== WHAT THE TASK REQUIRES ==
Go through the lines below and copy each one that holds the string "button".

== SUPPLIED INFORMATION ==
---+---
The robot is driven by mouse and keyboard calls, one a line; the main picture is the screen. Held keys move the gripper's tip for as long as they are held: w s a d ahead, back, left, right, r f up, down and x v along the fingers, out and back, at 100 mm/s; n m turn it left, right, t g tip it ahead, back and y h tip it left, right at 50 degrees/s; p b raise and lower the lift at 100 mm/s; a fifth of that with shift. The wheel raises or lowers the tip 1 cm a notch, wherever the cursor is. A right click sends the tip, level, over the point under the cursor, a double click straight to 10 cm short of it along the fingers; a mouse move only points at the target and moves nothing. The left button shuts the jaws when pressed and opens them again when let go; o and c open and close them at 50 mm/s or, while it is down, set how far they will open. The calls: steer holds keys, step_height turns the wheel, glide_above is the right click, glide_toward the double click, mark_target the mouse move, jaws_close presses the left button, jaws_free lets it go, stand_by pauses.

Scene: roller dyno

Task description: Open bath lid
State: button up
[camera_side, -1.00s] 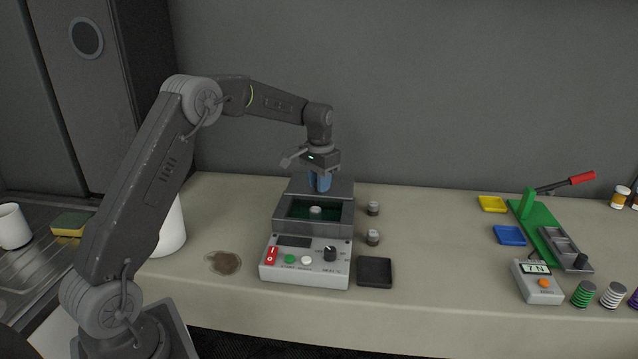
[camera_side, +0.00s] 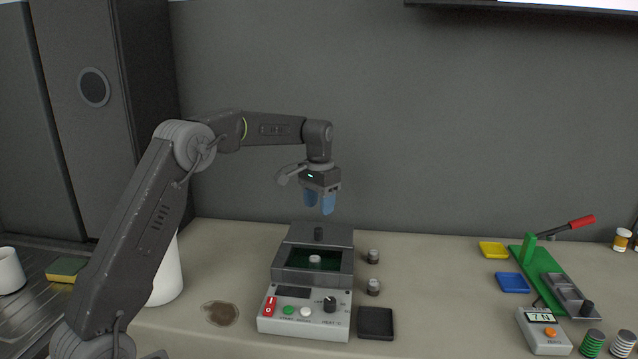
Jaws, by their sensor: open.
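The bath (camera_side: 304,314) is a grey box with a front control panel, standing on the bench in the middle of the view. Its lid (camera_side: 332,237) lies at the back of the top, with a dark knob (camera_side: 318,233) standing up from it. The front part of the bath's top is open and shows a dark green inside with a small light round piece (camera_side: 315,259) in it. My gripper (camera_side: 320,211) has blue fingers, is open and empty, and hangs just above the knob, apart from it.
Two small jars (camera_side: 373,256) stand right of the bath, and a black square pad (camera_side: 376,323) lies at its front right. A brown stain (camera_side: 220,313) and a white container (camera_side: 167,278) are to the left. A green lever press (camera_side: 545,268) and trays stand farther right.

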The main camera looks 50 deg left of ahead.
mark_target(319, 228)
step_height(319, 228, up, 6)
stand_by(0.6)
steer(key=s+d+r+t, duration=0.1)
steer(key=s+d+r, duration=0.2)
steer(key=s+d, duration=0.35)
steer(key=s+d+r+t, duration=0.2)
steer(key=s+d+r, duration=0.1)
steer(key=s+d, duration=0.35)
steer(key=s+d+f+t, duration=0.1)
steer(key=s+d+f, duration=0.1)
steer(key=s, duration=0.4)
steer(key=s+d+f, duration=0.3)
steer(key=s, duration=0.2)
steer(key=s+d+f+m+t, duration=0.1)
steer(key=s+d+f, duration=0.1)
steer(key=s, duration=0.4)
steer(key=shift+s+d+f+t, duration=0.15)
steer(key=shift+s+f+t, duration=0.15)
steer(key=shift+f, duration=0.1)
---+---
== TASK ANSWER ==
The robot is driven by mouse and keyboard calls, one a line; the main picture is the screen. Held keys move the gripper's tip for as long as they are held: w s a d ahead, back, left, right, r f up, down and x v along the fingers, out and back, at 100 mm/s; n m turn it left, right, t g tip it ahead, back and y h tip it left, right at 50 degrees/s; p b raise and lower the lift at 100 mm/s; a fifth of that with shift. The wheel raises or lowers the tip 1 cm a notch, wherever the cursor is. A right click sends the tip, level, over the point under the cursor, a double click straight to 10 cm short of it along the fingers; a mouse move only points at the target and moves nothing. The left button shuts the jaws when pressed and opens them again when let go; o and c open and close them at 50 mm/s or, while it is down, set how far they will open. The calls: steer holds keys, step_height turns the wheel, glide_above is the right click, glide_toward the double click, mark_target the mouse move, jaws_close presses the left button, jaws_free lets it go, stand_by pauses.
State: button up

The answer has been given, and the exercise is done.